**Provided material**:
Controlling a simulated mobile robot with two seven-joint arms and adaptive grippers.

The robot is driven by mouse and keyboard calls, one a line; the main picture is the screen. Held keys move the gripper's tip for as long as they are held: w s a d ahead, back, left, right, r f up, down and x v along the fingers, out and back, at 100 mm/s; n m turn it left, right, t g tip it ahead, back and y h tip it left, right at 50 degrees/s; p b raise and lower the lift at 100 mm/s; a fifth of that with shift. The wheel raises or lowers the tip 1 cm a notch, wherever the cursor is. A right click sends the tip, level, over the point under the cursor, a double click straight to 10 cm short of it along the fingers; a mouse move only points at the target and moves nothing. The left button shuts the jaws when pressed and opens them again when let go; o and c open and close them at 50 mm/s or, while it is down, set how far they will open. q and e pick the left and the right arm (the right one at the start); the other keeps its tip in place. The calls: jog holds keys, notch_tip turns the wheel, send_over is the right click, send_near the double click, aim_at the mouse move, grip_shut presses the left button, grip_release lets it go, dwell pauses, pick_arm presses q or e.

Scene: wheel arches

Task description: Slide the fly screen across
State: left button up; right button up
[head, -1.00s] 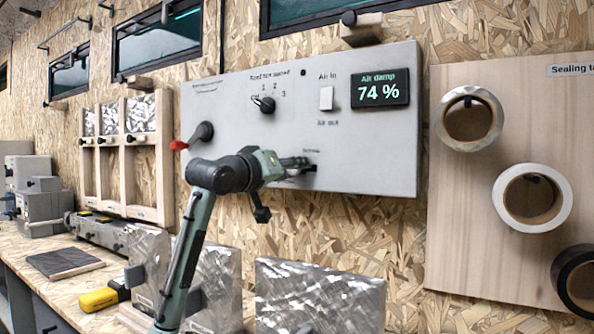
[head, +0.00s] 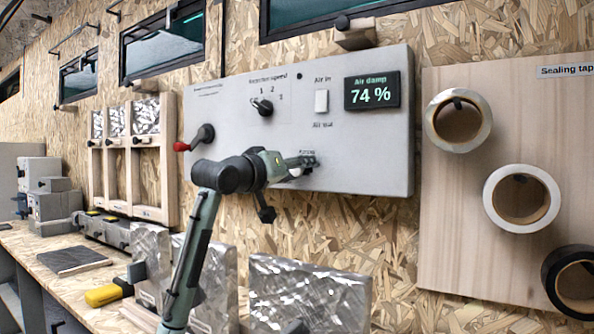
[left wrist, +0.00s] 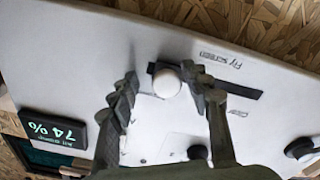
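The fly screen slider is a round white knob (left wrist: 167,83) in a black slot (left wrist: 232,89) beside an upside-down "Fly screen" label in the left wrist view. The knob sits near the slot's left end there. My left gripper (left wrist: 160,74) is open, with one finger on each side of the knob. The right-hand finger is close to it; I cannot tell if it touches. In the head view my left gripper (head: 306,161) is at the lower part of the grey panel (head: 235,110) and hides most of the slot. My right gripper is not in view.
The panel also has a red-tipped lever (head: 202,136), a rotary knob (head: 262,107), a white switch (head: 321,101) and a 74 % display (head: 372,91). Tape rolls (head: 521,197) hang on a board at right. Metal-faced blocks (head: 305,292) stand below.

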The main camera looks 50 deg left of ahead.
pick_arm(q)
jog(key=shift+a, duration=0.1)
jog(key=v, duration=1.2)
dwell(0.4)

**Written problem**: No pictures belong in the copy; quote exactly the lines from the line containing "Task description: Slide the fly screen across" through the final line of the material, both ends included.

**Result of this exercise**:
Task description: Slide the fly screen across
State: left button up; right button up
[head, -1.00s] 
[head, +0.00s] 
[left wrist, +0.00s] 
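The fly screen slider is a round white knob (left wrist: 167,83) in a black slot (left wrist: 232,89) beside an upside-down "Fly screen" label in the left wrist view. The knob sits near the slot's left end there. My left gripper (left wrist: 160,74) is open, with one finger on each side of the knob. The right-hand finger is close to it; I cannot tell if it touches. In the head view my left gripper (head: 306,161) is at the lower part of the grey panel (head: 235,110) and hides most of the slot. My right gripper is not in view.
The panel also has a red-tipped lever (head: 202,136), a rotary knob (head: 262,107), a white switch (head: 321,101) and a 74 % display (head: 372,91). Tape rolls (head: 521,197) hang on a board at right. Metal-faced blocks (head: 305,292) stand below.

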The main camera looks 50 deg left of ahead.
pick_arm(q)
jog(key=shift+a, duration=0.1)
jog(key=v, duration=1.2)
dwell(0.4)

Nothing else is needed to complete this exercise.